TO DO — Transcribe all records exactly.

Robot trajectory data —
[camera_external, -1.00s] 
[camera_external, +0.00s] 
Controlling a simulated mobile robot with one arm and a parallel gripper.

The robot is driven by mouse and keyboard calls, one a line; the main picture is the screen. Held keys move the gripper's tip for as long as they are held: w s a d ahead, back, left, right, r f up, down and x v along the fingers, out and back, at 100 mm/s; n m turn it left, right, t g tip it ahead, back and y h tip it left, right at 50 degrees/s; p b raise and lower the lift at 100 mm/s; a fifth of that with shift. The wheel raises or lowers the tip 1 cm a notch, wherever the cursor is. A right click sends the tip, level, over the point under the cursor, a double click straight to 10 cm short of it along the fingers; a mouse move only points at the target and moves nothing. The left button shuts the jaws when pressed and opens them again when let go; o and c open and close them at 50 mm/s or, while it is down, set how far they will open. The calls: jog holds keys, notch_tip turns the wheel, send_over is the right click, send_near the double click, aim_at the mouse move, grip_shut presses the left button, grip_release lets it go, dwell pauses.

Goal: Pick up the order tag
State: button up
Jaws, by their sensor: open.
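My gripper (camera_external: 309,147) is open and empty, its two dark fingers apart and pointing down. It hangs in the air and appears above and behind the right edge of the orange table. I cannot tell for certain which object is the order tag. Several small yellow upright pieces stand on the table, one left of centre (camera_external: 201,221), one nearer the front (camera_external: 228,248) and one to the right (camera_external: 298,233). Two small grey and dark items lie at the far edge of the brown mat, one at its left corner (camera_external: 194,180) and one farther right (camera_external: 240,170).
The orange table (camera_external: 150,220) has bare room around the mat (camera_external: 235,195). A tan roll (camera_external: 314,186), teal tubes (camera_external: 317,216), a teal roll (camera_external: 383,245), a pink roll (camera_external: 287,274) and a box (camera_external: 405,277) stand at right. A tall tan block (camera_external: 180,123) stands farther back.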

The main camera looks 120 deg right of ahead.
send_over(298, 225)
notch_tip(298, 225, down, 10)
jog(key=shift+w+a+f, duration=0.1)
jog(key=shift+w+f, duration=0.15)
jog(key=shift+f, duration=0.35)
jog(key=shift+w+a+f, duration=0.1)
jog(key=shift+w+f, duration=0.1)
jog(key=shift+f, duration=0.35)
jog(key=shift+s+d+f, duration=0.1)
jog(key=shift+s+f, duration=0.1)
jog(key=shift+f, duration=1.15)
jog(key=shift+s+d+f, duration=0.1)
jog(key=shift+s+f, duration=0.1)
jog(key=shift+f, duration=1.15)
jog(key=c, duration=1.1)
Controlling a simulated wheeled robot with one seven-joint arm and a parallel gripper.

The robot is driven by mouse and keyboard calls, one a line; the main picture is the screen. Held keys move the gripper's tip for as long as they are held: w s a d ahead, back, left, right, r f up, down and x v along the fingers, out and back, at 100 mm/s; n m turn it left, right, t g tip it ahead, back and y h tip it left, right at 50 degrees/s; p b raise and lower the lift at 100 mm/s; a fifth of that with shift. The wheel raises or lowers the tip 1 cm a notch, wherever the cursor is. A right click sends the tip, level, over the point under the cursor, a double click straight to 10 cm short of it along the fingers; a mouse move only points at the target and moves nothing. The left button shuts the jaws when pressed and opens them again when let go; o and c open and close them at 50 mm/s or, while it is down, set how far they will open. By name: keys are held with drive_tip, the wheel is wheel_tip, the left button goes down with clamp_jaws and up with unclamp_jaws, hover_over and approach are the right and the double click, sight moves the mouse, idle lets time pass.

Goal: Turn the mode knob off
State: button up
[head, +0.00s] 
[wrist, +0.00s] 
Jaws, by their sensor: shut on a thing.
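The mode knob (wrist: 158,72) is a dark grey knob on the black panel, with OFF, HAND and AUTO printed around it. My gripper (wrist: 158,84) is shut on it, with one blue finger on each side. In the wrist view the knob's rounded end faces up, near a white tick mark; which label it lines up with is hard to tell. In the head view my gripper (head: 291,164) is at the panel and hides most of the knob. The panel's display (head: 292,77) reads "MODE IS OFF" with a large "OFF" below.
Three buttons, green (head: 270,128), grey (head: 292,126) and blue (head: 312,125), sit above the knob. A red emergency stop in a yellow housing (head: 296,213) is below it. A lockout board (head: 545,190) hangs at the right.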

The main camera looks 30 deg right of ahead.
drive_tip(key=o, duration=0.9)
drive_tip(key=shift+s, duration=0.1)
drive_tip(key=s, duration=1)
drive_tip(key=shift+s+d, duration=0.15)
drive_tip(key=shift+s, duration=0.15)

FINAL RESULT —
[camera_external, -1.00s] 
[camera_external, +0.00s] 
Controlling a simulated mobile robot with one arm and a parallel gripper.

The robot is driven by mouse and keyboard calls, one a line; the main picture is the screen. Held keys move the gripper's tip for as long as they are held: w s a d ahead, back, left, right, r f up, down and x v along the fingers, out and back, at 100 mm/s; n m turn it left, right, t g tip it ahead, back and y h tip it left, right at 50 degrees/s; p b raise and lower the lift at 100 mm/s; a fifth of that with shift. The wheel raises or lowers the tip 1 cm a notch, wherever the cursor is. A right click sends the tip, level, over the point under the cursor, a double click straight to 10 cm short of it along the fingers; a mouse move only points at the target and moves nothing. The left button shuts the jaws when pressed and opens them again when let go; o and c open and close them at 50 mm/s or, while it is down, set how far they will open. The calls: jog holds keys, notch_tip turns the wheel, send_over is the right click, send_near the double click, aim_at the mouse move, grip_shut presses the left button, grip_release lets it go, dwell pauses.

Goal: Pick up the order tag
State: button up
Jaws, by their sensor: open.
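My gripper (camera_external: 309,147) is open and empty, its two dark fingers apart and pointing down. It hangs in the air and appears above and behind the right edge of the orange table. I cannot tell for certain which object is the order tag. Several small yellow upright pieces stand on the table, one left of centre (camera_external: 201,221), one nearer the front (camera_external: 228,248) and one to the right (camera_external: 298,233). Two small grey and dark items lie at the far edge of the brown mat, one at its left corner (camera_external: 194,180) and one farther right (camera_external: 240,170).
The orange table (camera_external: 150,220) has bare room around the mat (camera_external: 235,195). A tan roll (camera_external: 314,186), teal tubes (camera_external: 317,216), a teal roll (camera_external: 383,245), a pink roll (camera_external: 287,274) and a box (camera_external: 405,277) stand at right. A tall tan block (camera_external: 180,123) stands farther back.

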The main camera looks 120 deg right of ahead.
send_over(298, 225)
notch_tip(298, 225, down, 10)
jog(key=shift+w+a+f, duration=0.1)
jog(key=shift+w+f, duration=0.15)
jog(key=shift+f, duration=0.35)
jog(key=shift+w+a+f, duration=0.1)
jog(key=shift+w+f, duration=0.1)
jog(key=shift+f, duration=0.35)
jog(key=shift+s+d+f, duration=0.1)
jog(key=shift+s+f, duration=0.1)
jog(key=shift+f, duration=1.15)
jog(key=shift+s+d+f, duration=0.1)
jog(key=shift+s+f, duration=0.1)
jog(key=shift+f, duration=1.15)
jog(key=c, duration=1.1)
Controlling a simulated wheeled robot with one seven-joint arm and a parallel gripper.

The robot is driven by mouse and keyboard calls, one a line; the main picture is the screen. Held keys move the gripper's tip for as long as they are held: w s a d ahead, back, left, right, r f up, down and x v along the fingers, out and back, at 100 mm/s; n m turn it left, right, t g tip it ahead, back and y h tip it left, right at 50 degrees/s; p b raise and lower the lift at 100 mm/s; a fifth of that with shift. The wheel raises or lowers the tip 1 cm a notch, wherever the cursor is. A right click sends the tip, level, over the point under the cursor, a double click straight to 10 cm short of it along the fingers; a mouse move only points at the target and moves nothing. The left button shuts the jaws when pressed and opens them again when let go; o and c open and close them at 50 mm/s or, while it is down, set how far they will open. By name: keys are held with drive_tip, the wheel is wheel_tip, the left button goes down with clamp_jaws and up with unclamp_jaws, hover_over and approach are the right and the double click, sight moves the mouse, idle lets time pass.

Goal: Turn the mode knob off
State: button up
[head, +0.00s] 
[wrist, +0.00s] 
Jaws, by their sensor: shut on a thing.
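The mode knob (wrist: 158,72) is a dark grey knob on the black panel, with OFF, HAND and AUTO printed around it. My gripper (wrist: 158,84) is shut on it, with one blue finger on each side. In the wrist view the knob's rounded end faces up, near a white tick mark; which label it lines up with is hard to tell. In the head view my gripper (head: 291,164) is at the panel and hides most of the knob. The panel's display (head: 292,77) reads "MODE IS OFF" with a large "OFF" below.
Three buttons, green (head: 270,128), grey (head: 292,126) and blue (head: 312,125), sit above the knob. A red emergency stop in a yellow housing (head: 296,213) is below it. A lockout board (head: 545,190) hangs at the right.

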The main camera looks 30 deg right of ahead.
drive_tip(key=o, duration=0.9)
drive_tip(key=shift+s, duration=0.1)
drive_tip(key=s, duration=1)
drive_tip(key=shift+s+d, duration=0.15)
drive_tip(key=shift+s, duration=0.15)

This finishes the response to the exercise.